A transaction is when a customer provides money in exchange for your goods or services.
A transaction fee is a charge you pay when someone makes a purchase on your store.
The exact fees depend on your plan, but you can avoid them completely by using Shopify Payments instead of a third-party payment gateway.
When a customer unsubscribes, it means they no longer want to receive the good or service you’re providing.
Customers can unsubscribe from a product or service subscription, as well as your email marketing if they no longer wish to receive your newsletters or email promotions.
Upselling is the act of persuading a customer to upgrade to a higher-value product or add more items to their basket before checking out, helping to increase overall average order value
User Experience (UX)
User Experience is the overall experience a customer has when interacting with your Shopify store, including navigation, responsive design, a smooth checkout process, and more.

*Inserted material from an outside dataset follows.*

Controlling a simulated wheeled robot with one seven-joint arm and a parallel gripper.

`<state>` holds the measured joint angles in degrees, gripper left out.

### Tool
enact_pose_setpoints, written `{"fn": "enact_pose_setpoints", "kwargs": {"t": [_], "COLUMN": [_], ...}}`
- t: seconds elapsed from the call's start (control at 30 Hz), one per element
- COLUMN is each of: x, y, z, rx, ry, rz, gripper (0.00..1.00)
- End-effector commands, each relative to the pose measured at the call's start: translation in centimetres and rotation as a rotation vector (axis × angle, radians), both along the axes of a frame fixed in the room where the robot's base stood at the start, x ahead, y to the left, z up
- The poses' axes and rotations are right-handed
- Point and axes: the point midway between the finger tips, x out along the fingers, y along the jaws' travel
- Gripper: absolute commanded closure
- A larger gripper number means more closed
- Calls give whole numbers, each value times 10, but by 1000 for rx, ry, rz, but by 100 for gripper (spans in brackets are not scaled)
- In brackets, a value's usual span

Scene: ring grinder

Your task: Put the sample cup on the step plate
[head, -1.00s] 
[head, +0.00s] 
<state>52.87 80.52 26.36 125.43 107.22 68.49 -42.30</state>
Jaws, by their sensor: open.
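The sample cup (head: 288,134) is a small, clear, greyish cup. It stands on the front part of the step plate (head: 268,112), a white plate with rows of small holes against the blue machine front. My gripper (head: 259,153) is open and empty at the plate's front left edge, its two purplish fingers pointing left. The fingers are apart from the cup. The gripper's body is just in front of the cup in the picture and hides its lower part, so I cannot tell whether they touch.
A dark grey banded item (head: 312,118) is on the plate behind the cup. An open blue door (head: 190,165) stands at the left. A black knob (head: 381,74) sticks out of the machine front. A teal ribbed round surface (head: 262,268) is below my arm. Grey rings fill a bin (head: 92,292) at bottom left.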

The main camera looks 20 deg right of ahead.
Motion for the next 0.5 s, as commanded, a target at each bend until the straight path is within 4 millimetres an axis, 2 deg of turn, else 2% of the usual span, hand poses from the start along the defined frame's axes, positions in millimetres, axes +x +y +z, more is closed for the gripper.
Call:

Improving your overall user experience is vital for increasing your sales and encouraging repeat purchases.
User Interface (UI)
UI is a part of UX that more specifically focuses on the design and interactions of the customer. Whilst user experience encompasses the full journey of the customer, user interface is focused on improving the effectiveness and efficiency of the actions a customer takes.
A variant refers to a version of your product that differs by colour, size, or other features.
Shopify allows up to 100 variants per product.
Wholesale is when your products are sold in large quantities by other vendors.
For example, if you were running a chocolate bar company, you might use a supermarket to sell wholesale. You would sell your bars to the supermarket at a certain price, and they would then sell them to customers at a slightly higher price to make profit.
Widgets can be thought of as smaller apps to provide a specific function or feature to your Shopify store, such as chat support.
The wish list feature allows customers to save products they want to buy at a later time. The products aren’t reserved, but merely kept as a list so the customer doesn’t forget about them.
A workflow refers to the process by which work passes from start to completion.